Notre conclusion est la suivante:
1. déi Lénk considèrent que le nouveau PAG proposé constitue un progrès majeur par rapport au Plan Joly. Si nous nous abstenons aujourd’hui, c’est que nous n’avons pas pu participer aux études préparatoires, ni avoir eu à disposition suffisamment tôt de très nombreux documents. Nous n’avons donc pas pu participer à l’élaboration des objectifs et mesures, ni nous rendre compte des détails.
Nous regrettons aussi que le nouveau PAG ne regarde pas au-delà des limites communales et qu’à fortiori il n’invoque pas les plans sectoriels. Par manque de temps, nous n’avons pas peu insister ici sur cette problématique , mais nous croyons qu’elle est essentielle -Nous aurions préféré attendre la parution des nouveaux plans sectoriels avant de clôturer le nouveau PAG.
2. Des déclarations de bonnes intentions ne permettront pas de maîtriser la forte croissance et ses conséquences que sont la pénurie de logements et le trafic automobile toujours plus important.
A moins de pratiquer réellement une stratégie de développement plus dirigiste, tant les habitants de la ville que les navetteurs seront confrontés bientôt à une une perte massive de leur qualité de vie.

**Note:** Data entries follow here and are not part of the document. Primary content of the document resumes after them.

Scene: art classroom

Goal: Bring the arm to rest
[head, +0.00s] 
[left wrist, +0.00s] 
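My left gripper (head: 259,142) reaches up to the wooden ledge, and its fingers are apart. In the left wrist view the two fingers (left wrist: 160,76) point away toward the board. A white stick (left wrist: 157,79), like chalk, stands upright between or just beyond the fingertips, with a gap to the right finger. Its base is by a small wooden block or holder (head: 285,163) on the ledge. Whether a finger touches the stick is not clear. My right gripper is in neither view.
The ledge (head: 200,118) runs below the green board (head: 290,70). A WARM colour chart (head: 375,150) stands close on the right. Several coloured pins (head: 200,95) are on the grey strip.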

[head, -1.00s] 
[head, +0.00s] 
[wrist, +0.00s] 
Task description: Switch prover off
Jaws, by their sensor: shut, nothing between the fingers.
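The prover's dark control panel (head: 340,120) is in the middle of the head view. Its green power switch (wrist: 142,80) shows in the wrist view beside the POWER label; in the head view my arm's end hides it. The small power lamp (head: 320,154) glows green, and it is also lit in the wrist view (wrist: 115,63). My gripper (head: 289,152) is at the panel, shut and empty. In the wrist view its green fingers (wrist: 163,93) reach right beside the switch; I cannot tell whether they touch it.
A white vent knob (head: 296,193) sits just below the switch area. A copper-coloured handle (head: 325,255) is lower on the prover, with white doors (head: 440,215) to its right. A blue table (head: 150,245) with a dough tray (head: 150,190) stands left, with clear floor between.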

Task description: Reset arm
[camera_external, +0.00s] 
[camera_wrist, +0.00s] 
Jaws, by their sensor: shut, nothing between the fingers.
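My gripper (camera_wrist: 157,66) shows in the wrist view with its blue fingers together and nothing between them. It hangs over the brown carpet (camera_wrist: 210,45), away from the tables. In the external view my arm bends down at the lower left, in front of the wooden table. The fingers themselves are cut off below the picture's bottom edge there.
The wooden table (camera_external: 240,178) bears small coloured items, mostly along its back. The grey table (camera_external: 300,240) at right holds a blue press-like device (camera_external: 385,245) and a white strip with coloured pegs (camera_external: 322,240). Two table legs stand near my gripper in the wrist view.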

Finalement nous voudrions exprimer trois souhaits au sujet des prochaines réunions de quartier :
– il faut éviter de se perdre dans les détails techniques, mais exposer clairement les objectifs et les implications aux citoyens, et leur donner l’occasion d’y réagir ;
– il faut détailler clairement la procédure de réclamation et rendre notamment attentif au fait que le dépôt d’une réclamation à la commune est une condition pour pouvoir réclamer ultérieurement auprès du ministre de l’Intérieur ;
– il faut miser sur une bonne coopération avec les syndicats d’intérêts locaux, puisqu’ils connaissent parfaitement problèmes qui se présentent dans les quartiers respectifs.